The Productivity Commission's draft report into the USO, released in December, showed that although Vodafone claims to have 96 percent of the Australian population covered by its network, or 23 million people, only 7.5 percent of the continent's landmass is covered.

By contrast, Optus claims 98.5 percent population coverage and covers 15.6 percent of the nation, while Telstra's 99.3 percent of the population amounts to covering more than 31 percent of the landmass with its mobile network.

Speaking of the "massive gaps" between mobile coverage and satellite coverage, Australian Communications Consumer Action Network (ACCAN) CEO Teresa Corbin said the copper continuity scheme should continue until a better alternative to the often complained about NBN satellite service is developed, or the service is improved.

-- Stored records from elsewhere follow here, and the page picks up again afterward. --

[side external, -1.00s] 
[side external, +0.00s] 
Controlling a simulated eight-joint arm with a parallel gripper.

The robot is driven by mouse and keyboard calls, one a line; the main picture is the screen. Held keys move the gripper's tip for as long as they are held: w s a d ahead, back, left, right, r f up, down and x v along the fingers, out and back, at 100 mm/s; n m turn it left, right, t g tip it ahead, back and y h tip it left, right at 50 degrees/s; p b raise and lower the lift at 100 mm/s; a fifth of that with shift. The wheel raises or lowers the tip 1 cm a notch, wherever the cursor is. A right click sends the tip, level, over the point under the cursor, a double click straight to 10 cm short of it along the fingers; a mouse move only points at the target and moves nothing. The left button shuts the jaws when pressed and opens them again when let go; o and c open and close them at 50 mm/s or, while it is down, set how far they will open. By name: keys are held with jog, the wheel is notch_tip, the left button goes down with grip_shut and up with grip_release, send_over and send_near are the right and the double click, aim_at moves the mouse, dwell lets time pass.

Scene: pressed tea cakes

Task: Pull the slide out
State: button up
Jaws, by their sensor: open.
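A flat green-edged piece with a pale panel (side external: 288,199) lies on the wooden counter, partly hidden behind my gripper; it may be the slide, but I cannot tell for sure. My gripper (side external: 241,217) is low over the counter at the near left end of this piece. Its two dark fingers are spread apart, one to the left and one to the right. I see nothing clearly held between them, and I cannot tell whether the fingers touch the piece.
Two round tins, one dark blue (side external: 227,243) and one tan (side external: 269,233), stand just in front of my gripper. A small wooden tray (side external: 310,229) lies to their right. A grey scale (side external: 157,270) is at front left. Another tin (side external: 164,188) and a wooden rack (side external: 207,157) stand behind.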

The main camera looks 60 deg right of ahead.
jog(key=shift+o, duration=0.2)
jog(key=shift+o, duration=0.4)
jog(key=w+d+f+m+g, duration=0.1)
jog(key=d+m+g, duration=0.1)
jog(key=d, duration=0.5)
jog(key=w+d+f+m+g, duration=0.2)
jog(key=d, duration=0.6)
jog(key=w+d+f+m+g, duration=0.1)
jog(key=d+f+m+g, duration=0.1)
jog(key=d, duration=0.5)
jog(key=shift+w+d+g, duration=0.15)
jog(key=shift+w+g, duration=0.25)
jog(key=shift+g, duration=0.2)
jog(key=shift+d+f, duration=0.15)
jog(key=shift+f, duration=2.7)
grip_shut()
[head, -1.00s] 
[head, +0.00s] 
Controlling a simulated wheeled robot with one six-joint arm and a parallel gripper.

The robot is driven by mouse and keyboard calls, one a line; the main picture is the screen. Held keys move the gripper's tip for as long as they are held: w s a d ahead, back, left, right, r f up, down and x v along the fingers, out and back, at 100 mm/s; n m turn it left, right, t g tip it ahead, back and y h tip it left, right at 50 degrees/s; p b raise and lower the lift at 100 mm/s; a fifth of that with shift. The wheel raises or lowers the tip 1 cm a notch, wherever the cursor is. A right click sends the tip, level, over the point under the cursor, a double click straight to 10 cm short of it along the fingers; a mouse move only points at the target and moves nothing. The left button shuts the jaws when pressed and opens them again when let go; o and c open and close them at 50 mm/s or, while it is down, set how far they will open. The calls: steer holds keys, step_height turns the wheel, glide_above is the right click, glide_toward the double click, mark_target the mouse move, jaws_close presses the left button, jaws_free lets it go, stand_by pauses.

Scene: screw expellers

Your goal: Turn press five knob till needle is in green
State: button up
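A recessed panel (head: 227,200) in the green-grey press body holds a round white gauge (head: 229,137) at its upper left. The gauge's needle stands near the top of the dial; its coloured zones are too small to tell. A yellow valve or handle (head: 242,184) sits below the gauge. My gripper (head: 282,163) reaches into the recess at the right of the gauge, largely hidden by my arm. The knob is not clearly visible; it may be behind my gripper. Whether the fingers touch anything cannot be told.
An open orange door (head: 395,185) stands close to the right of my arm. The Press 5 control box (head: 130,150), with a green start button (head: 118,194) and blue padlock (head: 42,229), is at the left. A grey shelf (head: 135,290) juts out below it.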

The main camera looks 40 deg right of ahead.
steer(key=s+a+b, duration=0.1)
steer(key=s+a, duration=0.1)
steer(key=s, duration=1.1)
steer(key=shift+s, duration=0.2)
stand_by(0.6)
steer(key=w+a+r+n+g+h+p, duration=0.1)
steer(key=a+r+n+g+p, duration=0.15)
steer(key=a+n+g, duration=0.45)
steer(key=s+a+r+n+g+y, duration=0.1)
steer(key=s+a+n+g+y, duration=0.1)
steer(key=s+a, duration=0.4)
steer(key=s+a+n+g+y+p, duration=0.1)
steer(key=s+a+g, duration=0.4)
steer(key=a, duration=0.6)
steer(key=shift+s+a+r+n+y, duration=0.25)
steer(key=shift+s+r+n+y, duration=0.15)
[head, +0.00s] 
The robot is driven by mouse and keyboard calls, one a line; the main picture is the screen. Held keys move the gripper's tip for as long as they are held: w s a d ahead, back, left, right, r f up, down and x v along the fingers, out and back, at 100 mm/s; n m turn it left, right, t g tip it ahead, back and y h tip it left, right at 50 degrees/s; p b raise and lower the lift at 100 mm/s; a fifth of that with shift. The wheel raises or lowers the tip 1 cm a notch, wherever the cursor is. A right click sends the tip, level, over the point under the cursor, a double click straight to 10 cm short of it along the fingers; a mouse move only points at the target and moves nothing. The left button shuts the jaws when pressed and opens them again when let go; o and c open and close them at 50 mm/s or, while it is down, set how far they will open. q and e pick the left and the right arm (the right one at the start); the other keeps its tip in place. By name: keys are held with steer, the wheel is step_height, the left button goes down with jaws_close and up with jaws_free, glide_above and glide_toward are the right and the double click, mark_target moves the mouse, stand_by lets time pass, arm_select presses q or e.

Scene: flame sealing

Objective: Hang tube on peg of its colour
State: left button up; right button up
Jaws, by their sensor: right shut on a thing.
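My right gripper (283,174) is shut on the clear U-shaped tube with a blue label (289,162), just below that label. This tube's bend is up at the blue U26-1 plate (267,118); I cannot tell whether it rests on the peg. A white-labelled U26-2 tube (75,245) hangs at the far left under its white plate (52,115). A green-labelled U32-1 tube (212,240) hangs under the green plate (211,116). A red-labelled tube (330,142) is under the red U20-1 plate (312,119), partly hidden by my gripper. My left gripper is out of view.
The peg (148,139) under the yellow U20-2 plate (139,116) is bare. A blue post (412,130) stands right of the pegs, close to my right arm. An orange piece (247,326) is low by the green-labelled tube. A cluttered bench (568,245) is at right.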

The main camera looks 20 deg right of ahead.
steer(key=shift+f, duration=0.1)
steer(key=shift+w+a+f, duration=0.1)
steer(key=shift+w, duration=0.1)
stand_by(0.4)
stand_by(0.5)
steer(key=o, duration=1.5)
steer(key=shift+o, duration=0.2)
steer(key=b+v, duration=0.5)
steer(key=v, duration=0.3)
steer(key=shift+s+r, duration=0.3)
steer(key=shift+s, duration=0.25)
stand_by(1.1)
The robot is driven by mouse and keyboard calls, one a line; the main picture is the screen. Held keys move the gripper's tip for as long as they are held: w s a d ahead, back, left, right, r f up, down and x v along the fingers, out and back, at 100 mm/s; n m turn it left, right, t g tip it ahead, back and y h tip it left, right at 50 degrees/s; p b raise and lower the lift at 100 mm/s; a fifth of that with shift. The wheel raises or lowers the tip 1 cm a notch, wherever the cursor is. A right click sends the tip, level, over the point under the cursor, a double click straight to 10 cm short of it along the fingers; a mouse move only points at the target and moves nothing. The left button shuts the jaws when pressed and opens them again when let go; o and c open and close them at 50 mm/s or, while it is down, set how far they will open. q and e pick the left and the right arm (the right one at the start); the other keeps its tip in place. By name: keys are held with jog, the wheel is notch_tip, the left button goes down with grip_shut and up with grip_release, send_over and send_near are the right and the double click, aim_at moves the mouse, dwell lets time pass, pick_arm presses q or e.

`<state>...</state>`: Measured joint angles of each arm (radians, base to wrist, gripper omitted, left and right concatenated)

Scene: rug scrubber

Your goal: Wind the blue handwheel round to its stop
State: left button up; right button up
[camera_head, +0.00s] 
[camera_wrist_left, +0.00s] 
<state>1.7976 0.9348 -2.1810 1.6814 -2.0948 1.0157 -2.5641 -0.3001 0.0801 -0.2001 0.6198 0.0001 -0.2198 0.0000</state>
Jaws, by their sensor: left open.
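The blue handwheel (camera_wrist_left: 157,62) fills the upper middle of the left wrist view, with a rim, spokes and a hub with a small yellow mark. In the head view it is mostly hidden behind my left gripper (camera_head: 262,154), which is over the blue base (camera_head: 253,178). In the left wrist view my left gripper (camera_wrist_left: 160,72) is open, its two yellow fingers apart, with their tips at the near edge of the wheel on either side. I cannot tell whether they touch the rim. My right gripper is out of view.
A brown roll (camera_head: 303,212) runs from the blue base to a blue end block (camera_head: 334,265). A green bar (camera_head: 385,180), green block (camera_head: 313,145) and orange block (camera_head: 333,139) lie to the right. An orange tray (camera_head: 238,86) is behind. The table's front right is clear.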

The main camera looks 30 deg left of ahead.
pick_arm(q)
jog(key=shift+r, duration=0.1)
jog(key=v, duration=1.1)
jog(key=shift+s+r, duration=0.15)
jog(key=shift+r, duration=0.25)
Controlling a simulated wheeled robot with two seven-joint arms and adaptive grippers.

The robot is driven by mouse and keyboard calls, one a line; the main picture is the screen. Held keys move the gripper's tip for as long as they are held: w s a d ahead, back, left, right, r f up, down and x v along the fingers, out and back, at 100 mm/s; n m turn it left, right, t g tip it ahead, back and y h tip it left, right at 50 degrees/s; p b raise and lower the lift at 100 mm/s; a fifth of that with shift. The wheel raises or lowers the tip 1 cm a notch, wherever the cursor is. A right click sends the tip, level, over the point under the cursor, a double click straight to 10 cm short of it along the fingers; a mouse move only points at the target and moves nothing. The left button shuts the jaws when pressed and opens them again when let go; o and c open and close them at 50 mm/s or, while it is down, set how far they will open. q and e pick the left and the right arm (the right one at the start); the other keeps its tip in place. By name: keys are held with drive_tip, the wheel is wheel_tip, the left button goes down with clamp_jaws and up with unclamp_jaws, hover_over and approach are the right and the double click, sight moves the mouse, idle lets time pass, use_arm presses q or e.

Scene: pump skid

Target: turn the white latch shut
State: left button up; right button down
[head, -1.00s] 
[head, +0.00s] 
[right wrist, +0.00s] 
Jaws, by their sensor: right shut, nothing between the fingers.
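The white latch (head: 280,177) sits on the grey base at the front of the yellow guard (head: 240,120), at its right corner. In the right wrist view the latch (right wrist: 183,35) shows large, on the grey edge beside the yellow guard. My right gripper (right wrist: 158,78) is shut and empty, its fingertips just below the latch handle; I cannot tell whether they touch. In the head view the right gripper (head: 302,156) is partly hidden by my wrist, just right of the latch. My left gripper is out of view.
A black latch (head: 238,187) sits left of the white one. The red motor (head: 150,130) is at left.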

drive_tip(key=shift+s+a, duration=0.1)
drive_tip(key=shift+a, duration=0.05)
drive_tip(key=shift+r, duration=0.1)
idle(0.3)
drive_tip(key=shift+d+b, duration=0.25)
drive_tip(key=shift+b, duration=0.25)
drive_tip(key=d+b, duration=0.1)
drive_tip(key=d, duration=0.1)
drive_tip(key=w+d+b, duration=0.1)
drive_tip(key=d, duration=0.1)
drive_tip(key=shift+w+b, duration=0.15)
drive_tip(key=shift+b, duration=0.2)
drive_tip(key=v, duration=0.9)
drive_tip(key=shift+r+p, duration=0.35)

"While we acknowledge the logic in transitioning to more modern infrastructure, this does not escape the fact that geographically, a majority of users would be serviced via satellite -- including areas that are currently serviced by the existing copper network," Corbin told the USO hearing.

"As a coalition, we are adamant that a reformed USO must not result in a degradation of existing services."

ACCAN last year formed a coalition to fight for better telecommunications services in rural and regional Australia, with five goals including a technology-neutral USO providing voice and data; better download quotas across Sky Muster; and a longer-term mobile expansion program.

Telstra has previously said that it believes there is "absolutely no chance" that the USO will be removed. The Productivity Commission's final report is set to be handed to government by April 28, 2017.